**Recorded information**:
═══
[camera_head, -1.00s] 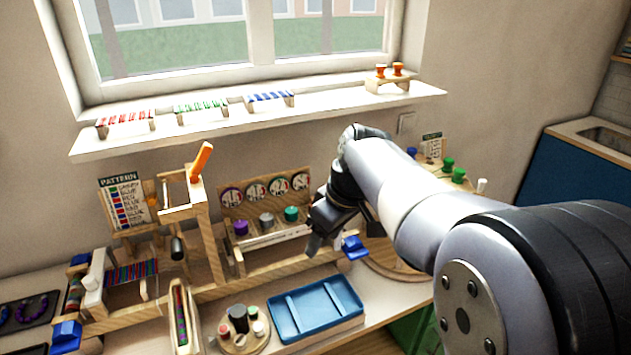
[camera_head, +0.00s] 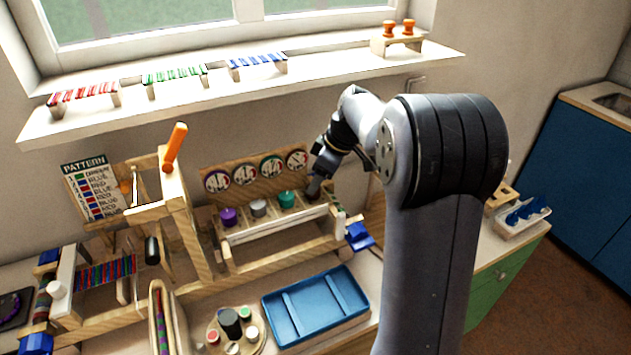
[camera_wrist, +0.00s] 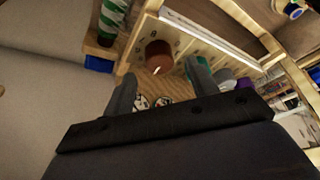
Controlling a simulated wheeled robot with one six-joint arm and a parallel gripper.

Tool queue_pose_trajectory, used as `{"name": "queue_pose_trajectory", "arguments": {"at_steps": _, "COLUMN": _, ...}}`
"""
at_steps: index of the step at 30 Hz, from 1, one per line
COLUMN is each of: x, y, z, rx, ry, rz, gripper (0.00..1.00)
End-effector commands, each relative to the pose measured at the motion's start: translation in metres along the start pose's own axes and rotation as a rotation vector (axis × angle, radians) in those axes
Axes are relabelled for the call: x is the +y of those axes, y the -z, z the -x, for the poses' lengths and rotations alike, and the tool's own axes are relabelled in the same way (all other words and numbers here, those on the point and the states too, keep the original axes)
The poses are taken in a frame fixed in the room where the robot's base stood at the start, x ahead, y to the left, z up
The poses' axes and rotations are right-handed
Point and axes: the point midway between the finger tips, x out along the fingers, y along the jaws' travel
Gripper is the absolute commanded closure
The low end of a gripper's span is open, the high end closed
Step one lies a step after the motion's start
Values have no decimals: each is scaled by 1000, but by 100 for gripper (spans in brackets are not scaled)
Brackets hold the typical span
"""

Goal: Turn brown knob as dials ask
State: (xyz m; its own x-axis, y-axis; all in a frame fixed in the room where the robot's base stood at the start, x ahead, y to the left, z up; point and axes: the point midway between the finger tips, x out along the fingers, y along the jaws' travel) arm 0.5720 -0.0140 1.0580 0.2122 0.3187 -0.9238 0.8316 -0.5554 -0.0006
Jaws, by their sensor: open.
═══
**Description of the task**: Copy only this span: the line that contains "The low end", the last line, and every line between them.

**Task result**:
The low end of a gripper's span is open, the high end closed
Step one lies a step after the motion's start
Values have no decimals: each is scaled by 1000, but by 100 for gripper (spans in brackets are not scaled)
Brackets hold the typical span
"""

Goal: Turn brown knob as dials ask
State: (xyz m; its own x-axis, y-axis; all in a frame fixed in the room where the robot's base stood at the start, x ahead, y to the left, z up; point and axes: the point midway between the finger tips, x out along the fingers, y along the jaws' travel) arm 0.5720 -0.0140 1.0580 0.2122 0.3187 -0.9238 0.8316 -0.5554 -0.0006
Jaws, by their sensor: open.

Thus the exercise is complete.